### Goal
Show each line from the listing that includes the word "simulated".

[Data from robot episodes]

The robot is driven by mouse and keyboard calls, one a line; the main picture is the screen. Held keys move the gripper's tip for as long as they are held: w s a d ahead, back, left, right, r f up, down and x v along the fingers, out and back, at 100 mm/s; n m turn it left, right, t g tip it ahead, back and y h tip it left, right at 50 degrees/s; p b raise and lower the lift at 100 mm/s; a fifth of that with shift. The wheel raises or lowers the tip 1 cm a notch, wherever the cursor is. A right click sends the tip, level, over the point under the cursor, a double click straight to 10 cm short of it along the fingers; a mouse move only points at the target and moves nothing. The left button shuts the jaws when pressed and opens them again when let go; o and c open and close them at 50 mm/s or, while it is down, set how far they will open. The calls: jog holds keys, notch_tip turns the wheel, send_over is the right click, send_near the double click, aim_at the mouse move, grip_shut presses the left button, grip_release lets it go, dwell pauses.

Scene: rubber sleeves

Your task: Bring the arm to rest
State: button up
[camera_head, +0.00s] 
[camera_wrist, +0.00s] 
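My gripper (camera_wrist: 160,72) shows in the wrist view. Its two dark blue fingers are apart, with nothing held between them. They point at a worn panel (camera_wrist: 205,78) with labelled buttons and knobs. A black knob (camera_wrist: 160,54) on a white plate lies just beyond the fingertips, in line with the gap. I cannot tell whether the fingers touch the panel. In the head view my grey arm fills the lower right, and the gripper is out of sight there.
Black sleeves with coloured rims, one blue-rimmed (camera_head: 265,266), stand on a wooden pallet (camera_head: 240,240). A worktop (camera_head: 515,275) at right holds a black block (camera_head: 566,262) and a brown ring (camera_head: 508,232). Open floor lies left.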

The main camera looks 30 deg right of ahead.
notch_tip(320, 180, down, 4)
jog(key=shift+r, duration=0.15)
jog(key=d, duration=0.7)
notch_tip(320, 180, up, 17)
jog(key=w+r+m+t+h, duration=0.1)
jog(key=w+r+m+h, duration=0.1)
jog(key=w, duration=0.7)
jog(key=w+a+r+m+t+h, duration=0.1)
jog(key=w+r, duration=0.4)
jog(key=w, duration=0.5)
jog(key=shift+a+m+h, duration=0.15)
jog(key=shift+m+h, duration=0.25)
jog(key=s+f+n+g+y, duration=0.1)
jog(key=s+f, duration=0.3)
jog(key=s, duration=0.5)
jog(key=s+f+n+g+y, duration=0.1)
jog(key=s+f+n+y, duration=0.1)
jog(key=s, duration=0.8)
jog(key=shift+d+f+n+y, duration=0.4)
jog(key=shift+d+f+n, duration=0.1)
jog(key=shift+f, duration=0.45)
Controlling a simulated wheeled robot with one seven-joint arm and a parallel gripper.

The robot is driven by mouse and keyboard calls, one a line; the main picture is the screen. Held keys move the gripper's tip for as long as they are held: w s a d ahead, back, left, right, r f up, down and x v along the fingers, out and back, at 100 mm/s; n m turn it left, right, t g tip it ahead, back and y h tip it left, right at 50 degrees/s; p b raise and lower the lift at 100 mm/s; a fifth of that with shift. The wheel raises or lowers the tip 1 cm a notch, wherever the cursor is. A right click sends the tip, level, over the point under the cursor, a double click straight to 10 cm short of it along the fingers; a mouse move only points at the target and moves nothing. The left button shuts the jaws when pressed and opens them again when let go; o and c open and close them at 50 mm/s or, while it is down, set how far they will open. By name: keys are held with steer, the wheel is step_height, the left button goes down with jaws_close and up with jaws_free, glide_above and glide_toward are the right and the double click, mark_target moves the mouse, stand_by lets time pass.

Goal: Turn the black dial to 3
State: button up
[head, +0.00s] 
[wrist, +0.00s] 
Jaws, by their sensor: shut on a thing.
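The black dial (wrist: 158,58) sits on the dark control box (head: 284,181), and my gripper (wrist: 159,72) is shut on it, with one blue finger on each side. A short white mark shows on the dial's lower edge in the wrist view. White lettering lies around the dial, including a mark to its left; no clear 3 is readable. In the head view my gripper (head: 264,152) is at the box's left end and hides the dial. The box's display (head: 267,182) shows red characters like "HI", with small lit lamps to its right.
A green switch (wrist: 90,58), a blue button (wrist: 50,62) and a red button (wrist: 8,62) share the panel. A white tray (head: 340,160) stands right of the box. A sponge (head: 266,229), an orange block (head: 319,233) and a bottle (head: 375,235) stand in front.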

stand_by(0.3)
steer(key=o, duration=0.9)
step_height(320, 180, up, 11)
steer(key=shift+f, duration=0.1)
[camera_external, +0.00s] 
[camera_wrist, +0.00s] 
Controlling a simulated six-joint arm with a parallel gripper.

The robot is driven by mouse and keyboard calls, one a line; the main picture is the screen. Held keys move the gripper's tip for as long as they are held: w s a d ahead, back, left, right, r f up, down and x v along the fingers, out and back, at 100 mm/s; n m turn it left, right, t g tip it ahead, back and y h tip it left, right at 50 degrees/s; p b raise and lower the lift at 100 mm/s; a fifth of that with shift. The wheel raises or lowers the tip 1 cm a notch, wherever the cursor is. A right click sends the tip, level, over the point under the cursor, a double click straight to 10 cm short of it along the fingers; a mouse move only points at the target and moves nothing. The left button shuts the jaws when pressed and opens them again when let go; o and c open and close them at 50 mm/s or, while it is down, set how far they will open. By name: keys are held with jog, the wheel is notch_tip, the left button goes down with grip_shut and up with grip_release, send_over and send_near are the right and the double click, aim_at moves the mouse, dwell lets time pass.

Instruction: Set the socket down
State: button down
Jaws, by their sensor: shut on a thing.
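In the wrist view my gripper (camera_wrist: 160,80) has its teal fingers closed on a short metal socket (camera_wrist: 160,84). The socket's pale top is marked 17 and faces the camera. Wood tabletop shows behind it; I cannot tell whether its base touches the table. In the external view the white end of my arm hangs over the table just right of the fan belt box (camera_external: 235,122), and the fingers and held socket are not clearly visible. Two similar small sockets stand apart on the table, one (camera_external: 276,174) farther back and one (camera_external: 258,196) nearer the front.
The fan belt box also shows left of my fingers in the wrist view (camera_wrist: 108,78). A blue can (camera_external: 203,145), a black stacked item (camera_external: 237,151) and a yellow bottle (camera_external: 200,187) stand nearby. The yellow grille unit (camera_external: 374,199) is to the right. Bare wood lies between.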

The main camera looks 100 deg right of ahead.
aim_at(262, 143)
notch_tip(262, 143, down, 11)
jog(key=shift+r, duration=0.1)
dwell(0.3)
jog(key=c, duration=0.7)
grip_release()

### Result of the task
Controlling a simulated wheeled robot with one seven-joint arm and a parallel gripper.
Controlling a simulated six-joint arm with a parallel gripper.

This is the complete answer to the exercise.